Leecy How nice of you to bring up this topic. I recently put the entire text of a book I wrote for the California Department of Education. It has listening, a teacher's guide and blackline masters that can be remixed and used free of charge. Unfortunately, It is a PDF so changes will be tough to make.You can find it at https://www.oercommons.org/courseware/module/11459​

I hope everyone uses it. Please share it as well. I think it is a great resource for low literate ESL adults.

 

 

Susan, thanks so much for sharing this valuable resource!

Susan, is there a way to download the whole content or do folks have to download item by item? Do you have easier instructions than those below  for those who want to view and download all content? Also, will the content save to a Google Drive if folks here haven't opened their Google Drive?

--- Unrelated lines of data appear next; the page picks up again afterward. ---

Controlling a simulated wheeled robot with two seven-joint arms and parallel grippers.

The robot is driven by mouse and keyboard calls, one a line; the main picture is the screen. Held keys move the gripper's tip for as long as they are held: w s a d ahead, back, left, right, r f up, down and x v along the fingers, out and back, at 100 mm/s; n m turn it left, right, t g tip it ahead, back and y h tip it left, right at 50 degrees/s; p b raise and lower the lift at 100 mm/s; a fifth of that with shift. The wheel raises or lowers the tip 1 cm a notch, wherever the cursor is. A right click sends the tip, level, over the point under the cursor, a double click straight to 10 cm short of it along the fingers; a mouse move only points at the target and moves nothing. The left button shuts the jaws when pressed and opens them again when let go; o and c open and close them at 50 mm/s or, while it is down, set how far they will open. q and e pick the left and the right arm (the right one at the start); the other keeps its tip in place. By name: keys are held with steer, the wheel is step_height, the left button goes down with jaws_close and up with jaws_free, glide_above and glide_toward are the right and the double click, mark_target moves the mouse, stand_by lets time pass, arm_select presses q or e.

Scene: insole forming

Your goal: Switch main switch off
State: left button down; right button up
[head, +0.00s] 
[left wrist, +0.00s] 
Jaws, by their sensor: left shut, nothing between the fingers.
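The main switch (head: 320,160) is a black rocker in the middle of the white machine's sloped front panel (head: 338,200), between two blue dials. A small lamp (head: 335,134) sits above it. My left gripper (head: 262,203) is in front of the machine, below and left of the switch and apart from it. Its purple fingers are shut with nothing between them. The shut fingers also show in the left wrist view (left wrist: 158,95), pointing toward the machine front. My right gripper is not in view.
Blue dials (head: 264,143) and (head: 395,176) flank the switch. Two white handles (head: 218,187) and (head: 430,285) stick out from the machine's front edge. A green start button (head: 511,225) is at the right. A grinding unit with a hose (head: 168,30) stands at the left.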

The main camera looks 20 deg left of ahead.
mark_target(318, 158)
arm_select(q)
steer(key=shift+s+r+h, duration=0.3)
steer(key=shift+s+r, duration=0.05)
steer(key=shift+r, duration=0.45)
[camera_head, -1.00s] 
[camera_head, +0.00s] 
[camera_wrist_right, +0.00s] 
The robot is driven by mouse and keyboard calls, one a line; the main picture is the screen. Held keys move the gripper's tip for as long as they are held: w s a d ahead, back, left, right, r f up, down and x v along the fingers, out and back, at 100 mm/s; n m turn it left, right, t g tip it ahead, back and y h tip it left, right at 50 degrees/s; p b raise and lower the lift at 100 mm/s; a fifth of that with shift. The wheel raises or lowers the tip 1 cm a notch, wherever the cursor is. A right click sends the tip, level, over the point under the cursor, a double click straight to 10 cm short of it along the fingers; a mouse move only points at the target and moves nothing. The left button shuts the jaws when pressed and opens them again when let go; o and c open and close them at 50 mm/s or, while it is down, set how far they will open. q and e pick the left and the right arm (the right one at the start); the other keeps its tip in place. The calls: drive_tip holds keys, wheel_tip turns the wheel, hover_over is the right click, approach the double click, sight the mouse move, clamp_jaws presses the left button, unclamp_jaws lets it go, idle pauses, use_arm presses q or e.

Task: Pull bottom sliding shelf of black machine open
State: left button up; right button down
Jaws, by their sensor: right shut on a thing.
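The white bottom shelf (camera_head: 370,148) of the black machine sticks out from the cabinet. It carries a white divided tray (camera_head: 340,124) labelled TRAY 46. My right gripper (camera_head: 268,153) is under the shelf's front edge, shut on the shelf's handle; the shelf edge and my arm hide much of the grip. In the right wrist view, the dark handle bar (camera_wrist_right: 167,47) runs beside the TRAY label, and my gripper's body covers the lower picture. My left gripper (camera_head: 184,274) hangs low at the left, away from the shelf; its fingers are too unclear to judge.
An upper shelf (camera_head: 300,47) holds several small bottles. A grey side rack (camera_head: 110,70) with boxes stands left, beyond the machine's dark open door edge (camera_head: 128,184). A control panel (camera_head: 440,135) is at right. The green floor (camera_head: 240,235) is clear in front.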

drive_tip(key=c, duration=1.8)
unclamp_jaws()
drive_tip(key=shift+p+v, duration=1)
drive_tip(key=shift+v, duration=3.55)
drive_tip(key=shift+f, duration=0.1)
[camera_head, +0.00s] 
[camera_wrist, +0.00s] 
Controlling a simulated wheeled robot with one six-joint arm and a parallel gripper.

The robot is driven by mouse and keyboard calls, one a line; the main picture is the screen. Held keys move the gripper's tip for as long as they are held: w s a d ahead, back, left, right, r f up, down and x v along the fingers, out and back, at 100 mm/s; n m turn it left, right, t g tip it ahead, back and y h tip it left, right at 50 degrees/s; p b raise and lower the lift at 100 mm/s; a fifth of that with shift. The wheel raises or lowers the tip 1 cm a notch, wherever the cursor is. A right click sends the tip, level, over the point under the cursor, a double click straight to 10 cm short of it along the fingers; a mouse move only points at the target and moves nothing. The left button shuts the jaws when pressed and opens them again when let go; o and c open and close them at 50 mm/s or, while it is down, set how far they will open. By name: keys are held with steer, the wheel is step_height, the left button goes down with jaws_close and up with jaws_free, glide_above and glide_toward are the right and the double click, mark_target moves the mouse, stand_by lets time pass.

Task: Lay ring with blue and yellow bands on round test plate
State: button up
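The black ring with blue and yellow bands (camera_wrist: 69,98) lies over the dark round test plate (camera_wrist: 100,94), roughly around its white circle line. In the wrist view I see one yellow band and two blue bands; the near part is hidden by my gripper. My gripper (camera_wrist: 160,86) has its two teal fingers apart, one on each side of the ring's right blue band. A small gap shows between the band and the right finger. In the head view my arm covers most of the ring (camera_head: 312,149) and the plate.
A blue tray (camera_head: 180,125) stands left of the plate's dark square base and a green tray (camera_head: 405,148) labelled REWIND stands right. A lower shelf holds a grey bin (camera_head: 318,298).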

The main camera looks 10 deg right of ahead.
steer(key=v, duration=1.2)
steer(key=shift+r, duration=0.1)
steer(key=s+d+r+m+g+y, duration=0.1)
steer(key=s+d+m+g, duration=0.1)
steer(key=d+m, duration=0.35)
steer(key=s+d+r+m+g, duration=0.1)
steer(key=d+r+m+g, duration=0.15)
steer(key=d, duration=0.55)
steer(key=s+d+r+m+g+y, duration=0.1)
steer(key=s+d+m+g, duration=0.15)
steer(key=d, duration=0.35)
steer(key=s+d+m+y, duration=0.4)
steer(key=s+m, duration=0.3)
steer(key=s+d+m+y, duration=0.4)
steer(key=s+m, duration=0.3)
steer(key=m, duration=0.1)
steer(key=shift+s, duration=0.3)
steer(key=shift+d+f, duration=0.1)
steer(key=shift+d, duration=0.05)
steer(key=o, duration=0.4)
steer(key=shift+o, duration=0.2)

If you want to access Susan's  OERCommons link in a different browser tab so that you can go back and forth from these instructions, click here: https://www.oercommons.org/courseware/module/11459​

To those who are new to OER Commons, be aware of the following steps that I used to Susan's work.

1. When you open the URL, click on the View Resource tab. Next, click on the "Resource Library" tab, Next to "Details" below the green-colored tabs that are listed. That will bring up all of the resources.

2. You can Preview the content or click on the icon with the pointing arrow in a square. That will copy the content into Google Drive. I found out that the sound files for Susan's text would not open in  my browsers, but I was able to download them to my computer.

BTW, Google Drive is a great tool for sharing content with others - colleagues or students. You simply drop in the files you want to share, and then share the URL for the content with others.

Let's have more offerings. Next? Leecy

I don't think so. We developed it using Illustrator and we did it module by module. So I think that is the only way to do it. You can download it module by module and print it as a book. That is what we do at Santa Ana College.  Were you able to hear the audio after you downloaded? It was not made to be shared this way. We developed it many years before there was an OER. So I just tried to do it myself after I got permission from the California Department of Ed where we got the money to develop from.